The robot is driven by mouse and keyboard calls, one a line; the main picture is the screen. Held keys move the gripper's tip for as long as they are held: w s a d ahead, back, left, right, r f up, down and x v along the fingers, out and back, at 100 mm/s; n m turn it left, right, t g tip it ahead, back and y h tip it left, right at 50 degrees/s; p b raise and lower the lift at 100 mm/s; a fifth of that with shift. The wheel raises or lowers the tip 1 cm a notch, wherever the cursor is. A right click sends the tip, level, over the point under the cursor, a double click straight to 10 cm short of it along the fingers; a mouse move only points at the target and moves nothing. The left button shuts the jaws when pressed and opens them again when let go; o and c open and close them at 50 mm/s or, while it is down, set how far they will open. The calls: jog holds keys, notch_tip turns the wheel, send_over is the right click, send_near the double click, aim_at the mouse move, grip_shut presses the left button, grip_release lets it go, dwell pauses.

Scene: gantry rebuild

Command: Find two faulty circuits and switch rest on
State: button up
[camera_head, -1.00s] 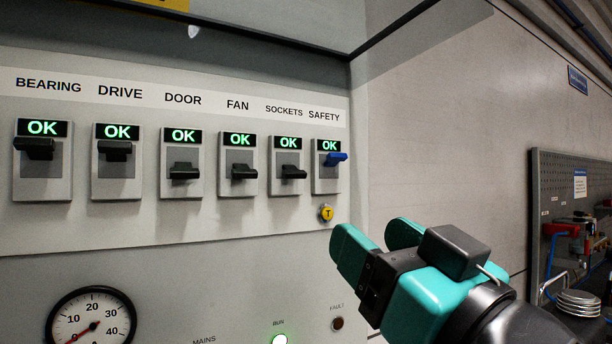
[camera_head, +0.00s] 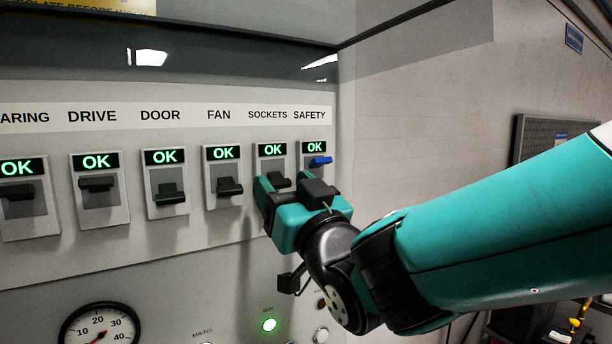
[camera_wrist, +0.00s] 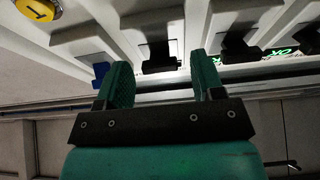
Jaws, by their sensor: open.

**Goal:**
Where does the word "button" appear in the listing? List each line that holds it.

**Task answer:**
The robot is driven by mouse and keyboard calls, one a line; the main picture is the screen. Held keys move the gripper's tip for as long as they are held: w s a d ahead, back, left, right, r f up, down and x v along the fingers, out and back, at 100 mm/s; n m turn it left, right, t g tip it ahead, back and y h tip it left, right at 50 degrees/s; p b raise and lower the lift at 100 mm/s; a fifth of that with shift. The wheel raises or lowers the tip 1 cm a notch, wherever the cursor is. A right click sends the tip, level, over the point under the cursor, a double click straight to 10 cm short of it along the fingers; a mouse move only points at the target and moves nothing. The left button shuts the jaws when pressed and opens them again when let go; o and c open and close them at 50 mm/s or, while it is down, set how far they will open. The calls: jog holds keys, notch_tip turns the wheel, send_over is the right click, send_near the double click, aim_at the mouse move, grip_shut presses the left button, grip_release lets it go, dwell pauses.
State: button up

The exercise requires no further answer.